● **Rows with robot tool calls**
◇ ◇ ◇ ◇ ◇

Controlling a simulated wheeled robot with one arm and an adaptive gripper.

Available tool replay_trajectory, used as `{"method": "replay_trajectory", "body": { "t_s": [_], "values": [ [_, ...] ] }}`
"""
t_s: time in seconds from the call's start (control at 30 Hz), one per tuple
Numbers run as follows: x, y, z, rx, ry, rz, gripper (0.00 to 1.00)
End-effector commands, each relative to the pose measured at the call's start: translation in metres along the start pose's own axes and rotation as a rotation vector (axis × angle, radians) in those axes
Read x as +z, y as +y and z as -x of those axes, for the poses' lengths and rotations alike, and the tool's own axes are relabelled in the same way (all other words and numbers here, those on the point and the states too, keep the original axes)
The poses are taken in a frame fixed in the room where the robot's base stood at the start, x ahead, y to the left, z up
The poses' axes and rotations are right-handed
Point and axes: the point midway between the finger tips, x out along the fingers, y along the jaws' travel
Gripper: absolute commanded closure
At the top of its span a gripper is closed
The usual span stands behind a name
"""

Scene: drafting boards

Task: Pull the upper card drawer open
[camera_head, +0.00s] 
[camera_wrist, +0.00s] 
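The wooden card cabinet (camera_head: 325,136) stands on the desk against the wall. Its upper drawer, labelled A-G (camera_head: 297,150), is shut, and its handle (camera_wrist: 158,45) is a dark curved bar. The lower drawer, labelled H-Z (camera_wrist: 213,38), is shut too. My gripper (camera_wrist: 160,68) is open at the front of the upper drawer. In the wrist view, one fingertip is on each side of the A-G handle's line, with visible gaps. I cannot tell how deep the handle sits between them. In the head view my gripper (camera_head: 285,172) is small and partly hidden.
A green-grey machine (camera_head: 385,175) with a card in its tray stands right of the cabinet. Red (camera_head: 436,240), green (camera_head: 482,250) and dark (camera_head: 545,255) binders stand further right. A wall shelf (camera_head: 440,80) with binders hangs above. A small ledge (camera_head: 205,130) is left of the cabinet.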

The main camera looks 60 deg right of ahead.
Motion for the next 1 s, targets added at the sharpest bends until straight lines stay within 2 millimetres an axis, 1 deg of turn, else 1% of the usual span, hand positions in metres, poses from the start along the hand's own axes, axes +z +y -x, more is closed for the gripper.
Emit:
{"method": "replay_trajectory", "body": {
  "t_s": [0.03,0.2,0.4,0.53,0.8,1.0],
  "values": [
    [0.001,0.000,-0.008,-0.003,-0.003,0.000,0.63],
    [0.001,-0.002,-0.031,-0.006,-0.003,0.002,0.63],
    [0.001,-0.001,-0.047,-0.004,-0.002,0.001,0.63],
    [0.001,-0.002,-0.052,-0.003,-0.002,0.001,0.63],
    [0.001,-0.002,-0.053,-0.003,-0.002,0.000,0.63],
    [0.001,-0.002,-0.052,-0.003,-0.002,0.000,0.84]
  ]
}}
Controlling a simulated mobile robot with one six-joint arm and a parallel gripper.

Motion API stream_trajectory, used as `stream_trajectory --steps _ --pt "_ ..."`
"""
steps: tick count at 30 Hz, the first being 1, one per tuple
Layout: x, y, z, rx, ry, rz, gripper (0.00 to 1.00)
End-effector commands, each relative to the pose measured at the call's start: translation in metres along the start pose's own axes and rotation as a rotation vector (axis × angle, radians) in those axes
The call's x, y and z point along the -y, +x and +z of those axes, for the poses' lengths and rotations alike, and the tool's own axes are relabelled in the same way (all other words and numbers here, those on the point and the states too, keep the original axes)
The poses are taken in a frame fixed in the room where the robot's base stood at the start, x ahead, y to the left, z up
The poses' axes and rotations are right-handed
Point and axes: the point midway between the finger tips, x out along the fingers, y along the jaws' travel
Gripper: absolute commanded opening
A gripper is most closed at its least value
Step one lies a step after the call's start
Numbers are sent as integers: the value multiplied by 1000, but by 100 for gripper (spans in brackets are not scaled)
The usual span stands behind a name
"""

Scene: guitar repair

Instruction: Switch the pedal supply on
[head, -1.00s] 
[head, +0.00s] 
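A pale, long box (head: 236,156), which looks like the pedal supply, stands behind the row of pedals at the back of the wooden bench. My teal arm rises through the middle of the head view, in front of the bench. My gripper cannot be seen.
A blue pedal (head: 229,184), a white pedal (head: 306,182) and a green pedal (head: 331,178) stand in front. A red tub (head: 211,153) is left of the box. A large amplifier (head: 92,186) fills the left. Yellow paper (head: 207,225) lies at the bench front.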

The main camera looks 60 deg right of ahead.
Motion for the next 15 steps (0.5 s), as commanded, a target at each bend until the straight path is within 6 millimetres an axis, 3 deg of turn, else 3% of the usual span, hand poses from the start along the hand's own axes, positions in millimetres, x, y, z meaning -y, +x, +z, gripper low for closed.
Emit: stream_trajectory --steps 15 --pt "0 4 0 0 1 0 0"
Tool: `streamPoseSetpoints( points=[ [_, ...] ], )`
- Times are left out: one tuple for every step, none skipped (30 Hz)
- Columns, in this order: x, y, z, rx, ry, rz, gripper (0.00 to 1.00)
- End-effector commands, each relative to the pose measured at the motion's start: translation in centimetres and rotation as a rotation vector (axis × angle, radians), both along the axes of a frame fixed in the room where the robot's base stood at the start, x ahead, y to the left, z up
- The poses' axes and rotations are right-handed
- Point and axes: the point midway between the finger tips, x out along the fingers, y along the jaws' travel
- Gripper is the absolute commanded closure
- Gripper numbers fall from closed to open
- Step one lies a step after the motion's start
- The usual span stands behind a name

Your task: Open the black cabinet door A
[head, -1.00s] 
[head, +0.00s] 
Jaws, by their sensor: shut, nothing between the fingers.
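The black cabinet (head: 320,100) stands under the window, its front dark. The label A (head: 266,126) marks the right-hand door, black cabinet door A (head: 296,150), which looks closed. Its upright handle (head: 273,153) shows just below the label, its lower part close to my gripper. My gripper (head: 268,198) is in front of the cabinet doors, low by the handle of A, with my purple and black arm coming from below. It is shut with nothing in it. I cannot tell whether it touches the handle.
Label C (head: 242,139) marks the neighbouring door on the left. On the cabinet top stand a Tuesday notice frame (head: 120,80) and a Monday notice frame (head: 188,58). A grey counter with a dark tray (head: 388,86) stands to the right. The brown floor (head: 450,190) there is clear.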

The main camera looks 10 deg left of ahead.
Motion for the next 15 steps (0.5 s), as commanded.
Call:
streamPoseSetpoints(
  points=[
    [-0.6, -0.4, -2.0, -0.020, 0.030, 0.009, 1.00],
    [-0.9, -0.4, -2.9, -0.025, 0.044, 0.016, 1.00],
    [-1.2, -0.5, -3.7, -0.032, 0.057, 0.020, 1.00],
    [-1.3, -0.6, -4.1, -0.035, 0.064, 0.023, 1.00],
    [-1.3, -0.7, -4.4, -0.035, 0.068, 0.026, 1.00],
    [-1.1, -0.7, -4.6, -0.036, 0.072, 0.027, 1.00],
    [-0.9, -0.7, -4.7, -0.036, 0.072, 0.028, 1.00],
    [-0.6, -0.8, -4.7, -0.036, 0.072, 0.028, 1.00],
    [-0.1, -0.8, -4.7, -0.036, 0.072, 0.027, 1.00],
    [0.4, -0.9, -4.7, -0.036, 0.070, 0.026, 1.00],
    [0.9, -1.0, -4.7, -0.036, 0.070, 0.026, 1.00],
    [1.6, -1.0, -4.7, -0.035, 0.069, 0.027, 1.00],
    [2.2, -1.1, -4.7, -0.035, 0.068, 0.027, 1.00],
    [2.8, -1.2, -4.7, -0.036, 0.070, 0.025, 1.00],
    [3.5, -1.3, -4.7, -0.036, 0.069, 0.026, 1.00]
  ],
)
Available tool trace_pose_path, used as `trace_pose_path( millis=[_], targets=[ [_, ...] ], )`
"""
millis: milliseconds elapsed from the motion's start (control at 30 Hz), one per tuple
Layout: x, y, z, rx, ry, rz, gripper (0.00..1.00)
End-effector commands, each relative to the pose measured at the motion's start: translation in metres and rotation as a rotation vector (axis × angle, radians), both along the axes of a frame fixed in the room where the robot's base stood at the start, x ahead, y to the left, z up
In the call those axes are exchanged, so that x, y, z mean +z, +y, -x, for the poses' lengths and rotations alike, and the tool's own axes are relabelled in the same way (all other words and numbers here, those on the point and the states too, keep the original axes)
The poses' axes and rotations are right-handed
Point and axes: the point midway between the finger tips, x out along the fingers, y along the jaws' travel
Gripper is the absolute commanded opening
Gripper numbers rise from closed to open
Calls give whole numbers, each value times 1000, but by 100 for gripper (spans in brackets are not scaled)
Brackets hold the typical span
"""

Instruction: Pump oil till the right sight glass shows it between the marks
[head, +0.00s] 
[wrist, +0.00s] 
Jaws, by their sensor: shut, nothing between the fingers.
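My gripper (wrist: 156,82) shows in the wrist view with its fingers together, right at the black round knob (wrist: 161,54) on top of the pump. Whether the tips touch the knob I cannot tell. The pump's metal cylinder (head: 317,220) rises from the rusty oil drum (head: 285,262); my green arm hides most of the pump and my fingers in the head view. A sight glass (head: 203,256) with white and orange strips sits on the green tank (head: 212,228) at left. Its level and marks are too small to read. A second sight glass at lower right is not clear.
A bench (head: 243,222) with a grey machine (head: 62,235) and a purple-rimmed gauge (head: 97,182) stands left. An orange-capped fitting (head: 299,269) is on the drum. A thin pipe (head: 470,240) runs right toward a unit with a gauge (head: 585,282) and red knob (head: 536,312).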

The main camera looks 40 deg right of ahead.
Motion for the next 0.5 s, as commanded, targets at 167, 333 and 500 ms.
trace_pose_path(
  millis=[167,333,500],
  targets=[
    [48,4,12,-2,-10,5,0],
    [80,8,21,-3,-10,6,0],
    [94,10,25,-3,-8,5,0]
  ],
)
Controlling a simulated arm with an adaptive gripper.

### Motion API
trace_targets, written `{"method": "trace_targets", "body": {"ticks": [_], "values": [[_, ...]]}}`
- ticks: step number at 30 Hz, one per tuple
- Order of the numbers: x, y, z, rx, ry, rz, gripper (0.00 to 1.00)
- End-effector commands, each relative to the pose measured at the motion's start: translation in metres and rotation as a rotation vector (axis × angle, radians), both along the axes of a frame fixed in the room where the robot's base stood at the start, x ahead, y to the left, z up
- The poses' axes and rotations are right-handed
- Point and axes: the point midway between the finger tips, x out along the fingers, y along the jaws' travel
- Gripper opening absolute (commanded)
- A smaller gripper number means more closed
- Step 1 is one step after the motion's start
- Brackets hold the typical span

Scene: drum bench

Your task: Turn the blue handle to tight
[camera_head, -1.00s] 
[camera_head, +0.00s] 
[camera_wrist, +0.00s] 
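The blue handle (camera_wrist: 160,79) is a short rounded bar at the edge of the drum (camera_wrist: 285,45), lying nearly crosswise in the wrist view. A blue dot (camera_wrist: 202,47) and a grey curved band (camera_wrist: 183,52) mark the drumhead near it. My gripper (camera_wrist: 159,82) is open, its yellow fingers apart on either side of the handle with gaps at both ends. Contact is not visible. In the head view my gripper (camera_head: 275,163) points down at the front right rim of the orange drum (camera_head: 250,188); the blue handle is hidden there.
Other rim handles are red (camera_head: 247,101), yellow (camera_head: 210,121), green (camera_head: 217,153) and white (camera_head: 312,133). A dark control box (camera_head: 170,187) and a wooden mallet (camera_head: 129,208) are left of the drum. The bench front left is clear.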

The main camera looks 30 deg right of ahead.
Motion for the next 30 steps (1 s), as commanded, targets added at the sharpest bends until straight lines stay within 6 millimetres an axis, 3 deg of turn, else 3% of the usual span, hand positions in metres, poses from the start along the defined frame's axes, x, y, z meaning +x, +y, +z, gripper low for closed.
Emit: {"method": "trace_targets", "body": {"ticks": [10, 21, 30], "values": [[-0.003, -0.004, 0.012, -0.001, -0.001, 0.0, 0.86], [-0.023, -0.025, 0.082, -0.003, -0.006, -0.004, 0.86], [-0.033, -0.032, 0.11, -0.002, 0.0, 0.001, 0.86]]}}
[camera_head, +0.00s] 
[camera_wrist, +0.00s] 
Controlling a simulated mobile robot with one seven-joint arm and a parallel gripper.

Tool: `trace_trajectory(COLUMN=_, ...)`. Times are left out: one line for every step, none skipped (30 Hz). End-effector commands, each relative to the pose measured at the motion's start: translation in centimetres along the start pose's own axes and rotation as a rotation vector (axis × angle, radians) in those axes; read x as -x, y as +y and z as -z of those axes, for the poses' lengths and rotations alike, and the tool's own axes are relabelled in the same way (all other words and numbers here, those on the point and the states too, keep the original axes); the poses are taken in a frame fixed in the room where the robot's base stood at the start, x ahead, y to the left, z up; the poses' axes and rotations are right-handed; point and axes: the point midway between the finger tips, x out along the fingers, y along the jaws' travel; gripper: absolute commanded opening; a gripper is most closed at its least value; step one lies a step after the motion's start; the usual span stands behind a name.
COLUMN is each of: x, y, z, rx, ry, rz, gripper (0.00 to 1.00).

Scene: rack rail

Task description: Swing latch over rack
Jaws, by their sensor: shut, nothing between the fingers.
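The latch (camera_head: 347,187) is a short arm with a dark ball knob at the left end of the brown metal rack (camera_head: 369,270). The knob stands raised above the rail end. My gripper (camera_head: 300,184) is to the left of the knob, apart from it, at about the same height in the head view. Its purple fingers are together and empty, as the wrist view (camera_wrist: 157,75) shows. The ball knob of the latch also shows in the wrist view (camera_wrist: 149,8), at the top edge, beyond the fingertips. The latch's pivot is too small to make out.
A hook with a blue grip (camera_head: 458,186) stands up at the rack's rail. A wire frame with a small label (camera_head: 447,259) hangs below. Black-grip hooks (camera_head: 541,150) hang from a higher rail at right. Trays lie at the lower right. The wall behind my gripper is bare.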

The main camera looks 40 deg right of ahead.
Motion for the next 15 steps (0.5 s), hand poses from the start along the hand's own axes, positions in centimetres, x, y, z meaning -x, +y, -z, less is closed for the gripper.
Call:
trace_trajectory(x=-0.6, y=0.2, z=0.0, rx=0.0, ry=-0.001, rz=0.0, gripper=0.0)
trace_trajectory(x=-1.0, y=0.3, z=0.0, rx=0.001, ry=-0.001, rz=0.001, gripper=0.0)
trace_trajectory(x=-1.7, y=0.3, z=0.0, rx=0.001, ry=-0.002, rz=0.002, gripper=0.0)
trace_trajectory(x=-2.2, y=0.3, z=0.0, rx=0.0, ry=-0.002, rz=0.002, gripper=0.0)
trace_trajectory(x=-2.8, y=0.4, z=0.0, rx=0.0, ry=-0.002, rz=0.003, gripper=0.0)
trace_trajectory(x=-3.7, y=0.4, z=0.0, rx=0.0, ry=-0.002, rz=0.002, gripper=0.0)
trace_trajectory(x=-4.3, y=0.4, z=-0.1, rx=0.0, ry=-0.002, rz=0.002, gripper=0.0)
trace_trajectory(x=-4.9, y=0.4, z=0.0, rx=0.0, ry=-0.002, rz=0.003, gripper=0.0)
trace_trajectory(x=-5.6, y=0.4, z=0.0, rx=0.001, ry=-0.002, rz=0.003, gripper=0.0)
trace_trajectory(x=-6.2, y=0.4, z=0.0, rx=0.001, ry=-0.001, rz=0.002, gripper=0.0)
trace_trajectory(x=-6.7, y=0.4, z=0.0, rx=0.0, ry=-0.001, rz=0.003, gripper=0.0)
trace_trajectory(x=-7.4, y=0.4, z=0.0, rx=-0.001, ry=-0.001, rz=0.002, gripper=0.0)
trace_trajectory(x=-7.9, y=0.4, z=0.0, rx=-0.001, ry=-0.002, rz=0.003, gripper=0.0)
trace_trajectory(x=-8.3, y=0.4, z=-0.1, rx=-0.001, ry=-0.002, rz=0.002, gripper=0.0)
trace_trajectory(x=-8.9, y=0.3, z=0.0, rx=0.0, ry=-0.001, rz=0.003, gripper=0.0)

◇ ◇ ◇ ◇ ◇

● **Instructions for the task**
Everything from the first line above up to and including the line that contains "Numbers run as" should be printed exactly; please print only that.

● **Result**
Controlling a simulated wheeled robot with one arm and an adaptive gripper.

Available tool replay_trajectory, used as `{"method": "replay_trajectory", "body": { "t_s": [_], "values": [ [_, ...] ] }}`
"""
t_s: time in seconds from the call's start (control at 30 Hz), one per tuple
Numbers run as follows: x, y, z, rx, ry, rz, gripper (0.00 to 1.00)

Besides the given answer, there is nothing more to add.